As you walk the trail through the park, you will notice multiple depressions in the land surface. These are sinkholes and the reason they are present in this area is because the bedrock near the surface is limestone. Limestone, over many thousands to millions of years, is dissolved away by groundwater leaving behind void spaces in the rock. When the void spaces become large enough that they can no longer support the soil and rock above, it collapses forming a sinkhole.
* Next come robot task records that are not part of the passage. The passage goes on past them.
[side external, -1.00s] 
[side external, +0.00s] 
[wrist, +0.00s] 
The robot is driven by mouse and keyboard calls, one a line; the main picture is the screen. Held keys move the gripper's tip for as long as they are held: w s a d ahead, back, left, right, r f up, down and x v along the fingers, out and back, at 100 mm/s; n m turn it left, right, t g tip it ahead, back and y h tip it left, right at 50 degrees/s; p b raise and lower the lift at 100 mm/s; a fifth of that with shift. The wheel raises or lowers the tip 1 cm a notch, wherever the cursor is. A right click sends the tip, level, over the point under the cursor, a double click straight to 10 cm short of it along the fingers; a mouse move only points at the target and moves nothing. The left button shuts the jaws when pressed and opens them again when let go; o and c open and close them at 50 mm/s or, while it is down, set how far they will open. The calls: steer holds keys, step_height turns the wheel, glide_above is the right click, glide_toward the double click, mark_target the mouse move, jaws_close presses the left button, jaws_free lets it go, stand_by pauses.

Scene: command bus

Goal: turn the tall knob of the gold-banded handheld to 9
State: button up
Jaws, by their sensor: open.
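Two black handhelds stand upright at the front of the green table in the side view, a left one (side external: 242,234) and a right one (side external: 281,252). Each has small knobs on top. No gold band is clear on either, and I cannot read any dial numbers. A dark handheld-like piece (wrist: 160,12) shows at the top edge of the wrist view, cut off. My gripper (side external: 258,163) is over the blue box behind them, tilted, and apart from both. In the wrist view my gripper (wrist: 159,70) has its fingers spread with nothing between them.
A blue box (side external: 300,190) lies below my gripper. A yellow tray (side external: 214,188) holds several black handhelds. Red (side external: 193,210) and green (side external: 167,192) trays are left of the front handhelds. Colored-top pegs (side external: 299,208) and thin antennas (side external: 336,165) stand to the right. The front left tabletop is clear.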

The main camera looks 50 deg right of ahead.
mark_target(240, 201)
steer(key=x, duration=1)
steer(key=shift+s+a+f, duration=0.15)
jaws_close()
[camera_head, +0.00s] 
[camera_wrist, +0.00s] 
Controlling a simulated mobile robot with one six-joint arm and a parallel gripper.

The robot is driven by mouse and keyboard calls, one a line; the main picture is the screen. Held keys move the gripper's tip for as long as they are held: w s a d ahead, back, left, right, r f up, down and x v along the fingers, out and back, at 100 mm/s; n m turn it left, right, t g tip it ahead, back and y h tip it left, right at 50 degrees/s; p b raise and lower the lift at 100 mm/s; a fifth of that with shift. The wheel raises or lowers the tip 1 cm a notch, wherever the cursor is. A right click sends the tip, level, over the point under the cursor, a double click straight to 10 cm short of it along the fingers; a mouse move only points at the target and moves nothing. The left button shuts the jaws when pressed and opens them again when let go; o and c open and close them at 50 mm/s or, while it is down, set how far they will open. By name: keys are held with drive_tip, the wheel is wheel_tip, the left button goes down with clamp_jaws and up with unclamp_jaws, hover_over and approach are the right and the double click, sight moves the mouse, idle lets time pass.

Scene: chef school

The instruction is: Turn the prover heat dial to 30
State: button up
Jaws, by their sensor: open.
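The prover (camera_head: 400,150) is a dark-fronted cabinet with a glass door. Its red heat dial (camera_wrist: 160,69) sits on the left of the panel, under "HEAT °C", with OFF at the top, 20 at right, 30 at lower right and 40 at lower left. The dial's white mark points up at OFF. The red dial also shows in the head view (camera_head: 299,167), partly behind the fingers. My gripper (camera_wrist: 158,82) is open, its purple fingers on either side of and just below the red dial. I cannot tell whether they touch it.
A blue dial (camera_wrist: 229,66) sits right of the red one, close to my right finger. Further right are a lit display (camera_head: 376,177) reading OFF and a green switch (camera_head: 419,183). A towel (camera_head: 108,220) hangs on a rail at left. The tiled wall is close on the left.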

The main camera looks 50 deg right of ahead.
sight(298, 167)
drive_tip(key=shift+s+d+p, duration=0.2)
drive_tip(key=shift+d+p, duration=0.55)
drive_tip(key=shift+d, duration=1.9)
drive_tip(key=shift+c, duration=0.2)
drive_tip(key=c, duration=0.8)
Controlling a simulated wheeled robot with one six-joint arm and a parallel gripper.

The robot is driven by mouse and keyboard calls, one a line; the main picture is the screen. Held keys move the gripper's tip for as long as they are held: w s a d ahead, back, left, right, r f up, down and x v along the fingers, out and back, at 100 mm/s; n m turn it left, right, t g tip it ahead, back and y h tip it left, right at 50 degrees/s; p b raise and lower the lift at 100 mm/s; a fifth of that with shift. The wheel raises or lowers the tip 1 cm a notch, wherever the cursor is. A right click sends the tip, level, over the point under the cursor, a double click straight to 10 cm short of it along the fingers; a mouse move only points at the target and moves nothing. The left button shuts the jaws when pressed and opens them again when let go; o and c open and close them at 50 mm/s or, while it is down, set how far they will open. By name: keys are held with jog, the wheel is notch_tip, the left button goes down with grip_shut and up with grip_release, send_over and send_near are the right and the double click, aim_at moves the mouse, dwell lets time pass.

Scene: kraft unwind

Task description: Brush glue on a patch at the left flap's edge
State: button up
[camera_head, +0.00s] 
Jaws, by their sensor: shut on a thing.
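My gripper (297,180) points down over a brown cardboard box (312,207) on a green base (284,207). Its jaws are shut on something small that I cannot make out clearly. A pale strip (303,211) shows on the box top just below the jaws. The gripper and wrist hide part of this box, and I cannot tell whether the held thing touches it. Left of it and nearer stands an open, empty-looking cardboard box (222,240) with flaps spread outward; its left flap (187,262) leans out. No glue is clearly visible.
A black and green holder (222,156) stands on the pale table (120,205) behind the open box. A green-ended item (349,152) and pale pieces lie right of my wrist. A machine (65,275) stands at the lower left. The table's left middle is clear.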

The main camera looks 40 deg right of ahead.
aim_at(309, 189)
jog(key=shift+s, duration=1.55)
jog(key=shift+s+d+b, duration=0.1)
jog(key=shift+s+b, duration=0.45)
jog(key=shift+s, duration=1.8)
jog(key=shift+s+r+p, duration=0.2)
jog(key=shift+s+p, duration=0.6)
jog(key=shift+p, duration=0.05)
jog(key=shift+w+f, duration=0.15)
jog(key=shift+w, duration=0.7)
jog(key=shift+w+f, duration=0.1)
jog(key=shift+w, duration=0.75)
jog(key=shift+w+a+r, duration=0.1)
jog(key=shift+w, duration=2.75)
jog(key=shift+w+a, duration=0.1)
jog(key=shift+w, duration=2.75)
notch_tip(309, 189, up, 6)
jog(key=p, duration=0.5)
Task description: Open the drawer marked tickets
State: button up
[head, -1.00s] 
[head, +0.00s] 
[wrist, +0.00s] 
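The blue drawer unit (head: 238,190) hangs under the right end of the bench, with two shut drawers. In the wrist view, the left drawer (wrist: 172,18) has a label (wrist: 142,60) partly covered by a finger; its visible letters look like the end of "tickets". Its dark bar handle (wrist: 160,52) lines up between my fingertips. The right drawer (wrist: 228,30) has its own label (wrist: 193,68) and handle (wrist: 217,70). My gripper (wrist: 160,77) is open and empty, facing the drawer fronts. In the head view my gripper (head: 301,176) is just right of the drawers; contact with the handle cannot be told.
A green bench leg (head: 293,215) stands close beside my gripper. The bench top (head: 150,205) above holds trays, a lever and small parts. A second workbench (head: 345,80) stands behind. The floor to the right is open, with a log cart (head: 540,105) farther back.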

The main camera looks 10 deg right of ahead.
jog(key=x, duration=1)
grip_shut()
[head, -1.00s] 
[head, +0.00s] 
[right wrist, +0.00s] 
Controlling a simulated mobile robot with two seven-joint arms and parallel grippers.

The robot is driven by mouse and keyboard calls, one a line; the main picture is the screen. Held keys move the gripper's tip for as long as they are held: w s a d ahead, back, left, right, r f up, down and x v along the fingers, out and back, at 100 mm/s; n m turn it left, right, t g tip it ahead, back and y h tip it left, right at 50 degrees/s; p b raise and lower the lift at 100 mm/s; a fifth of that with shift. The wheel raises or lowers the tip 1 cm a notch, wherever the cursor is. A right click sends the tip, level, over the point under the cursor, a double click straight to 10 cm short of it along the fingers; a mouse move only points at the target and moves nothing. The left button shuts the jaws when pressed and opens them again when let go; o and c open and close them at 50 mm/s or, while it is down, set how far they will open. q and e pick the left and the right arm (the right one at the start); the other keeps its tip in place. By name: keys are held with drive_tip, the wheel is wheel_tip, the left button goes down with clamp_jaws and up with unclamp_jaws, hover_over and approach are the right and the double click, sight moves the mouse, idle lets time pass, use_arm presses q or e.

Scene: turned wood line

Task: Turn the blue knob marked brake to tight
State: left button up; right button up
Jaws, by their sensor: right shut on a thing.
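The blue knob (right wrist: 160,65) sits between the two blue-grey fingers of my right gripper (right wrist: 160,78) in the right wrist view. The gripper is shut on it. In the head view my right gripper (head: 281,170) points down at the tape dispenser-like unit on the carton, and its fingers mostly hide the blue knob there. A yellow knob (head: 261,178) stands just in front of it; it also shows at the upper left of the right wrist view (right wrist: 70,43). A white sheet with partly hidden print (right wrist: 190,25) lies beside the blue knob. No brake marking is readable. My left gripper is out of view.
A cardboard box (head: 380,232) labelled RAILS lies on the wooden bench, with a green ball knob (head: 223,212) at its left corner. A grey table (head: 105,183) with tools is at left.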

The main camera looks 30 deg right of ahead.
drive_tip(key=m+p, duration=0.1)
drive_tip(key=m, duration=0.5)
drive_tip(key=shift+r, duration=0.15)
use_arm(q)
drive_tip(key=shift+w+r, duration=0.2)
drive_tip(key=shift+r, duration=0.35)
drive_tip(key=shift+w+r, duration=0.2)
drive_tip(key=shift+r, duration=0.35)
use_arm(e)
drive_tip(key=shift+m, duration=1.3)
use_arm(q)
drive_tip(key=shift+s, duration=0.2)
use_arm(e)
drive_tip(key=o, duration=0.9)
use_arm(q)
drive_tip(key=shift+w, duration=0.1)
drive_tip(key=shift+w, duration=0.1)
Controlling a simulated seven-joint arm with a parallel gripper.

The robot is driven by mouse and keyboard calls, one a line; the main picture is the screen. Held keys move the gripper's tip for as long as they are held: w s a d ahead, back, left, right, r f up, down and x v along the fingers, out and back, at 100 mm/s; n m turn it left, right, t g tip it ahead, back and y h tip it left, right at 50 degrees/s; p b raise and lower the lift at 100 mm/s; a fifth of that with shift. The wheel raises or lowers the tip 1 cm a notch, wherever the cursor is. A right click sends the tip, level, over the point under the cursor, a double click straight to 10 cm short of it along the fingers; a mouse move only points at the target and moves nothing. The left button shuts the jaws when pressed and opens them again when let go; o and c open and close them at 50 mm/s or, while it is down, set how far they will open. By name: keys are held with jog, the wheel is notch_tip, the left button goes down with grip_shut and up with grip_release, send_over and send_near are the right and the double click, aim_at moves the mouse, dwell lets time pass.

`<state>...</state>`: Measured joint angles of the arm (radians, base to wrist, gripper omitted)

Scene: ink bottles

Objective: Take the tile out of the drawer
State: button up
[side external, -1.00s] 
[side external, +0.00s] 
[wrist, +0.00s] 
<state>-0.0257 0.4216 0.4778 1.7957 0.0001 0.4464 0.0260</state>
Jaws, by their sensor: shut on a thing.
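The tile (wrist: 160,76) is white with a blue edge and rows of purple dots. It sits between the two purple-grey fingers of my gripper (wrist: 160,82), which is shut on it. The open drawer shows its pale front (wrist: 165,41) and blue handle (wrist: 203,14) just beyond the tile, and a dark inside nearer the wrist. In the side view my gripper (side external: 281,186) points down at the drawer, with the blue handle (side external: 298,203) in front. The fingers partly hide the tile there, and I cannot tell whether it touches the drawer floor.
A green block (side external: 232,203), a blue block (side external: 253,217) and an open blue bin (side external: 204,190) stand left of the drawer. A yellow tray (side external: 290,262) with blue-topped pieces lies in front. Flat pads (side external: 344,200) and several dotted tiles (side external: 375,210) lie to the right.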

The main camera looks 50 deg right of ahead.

Sinkholes are sometimes entry points into vast mazes of underground tunnels also created by the process of dissolution. These subsurface caves intersect Falling Waters Sink. In other words, the falls flow through a sinkhole that collapsed into an underlying cave system. The park’s trail system crosses over the underlying cave system in several places. We know this information thanks to highly trained cave explorers, or spelunkers, who used specialized equipment to explore and map more than 400 feet of passage beneath the park.
As you stand looking down into Falling Water Sink, you will notice the cylindrical hole into which the water falls has rocky walls. Exposed in the walls of this sinkhole are limestone formations that formed between 20 and 30 million years ago when this region of Florida was underwater. These formations are the lower Miocene Chattahoochee Formation and the lower Oligocene Suwannee Limestone.
The Miocene Alum Bluff Group, which is composed of quartz sand and clay, sits on top of the limestone and forms a protective layer that helped the area resist extensive dissolution. This is why Falling Waters State Park sits on top of one of the highest hills in this area at over 320 feet in elevation. The surrounding landscape has been lowered as the limestone dissolved away over geologic time.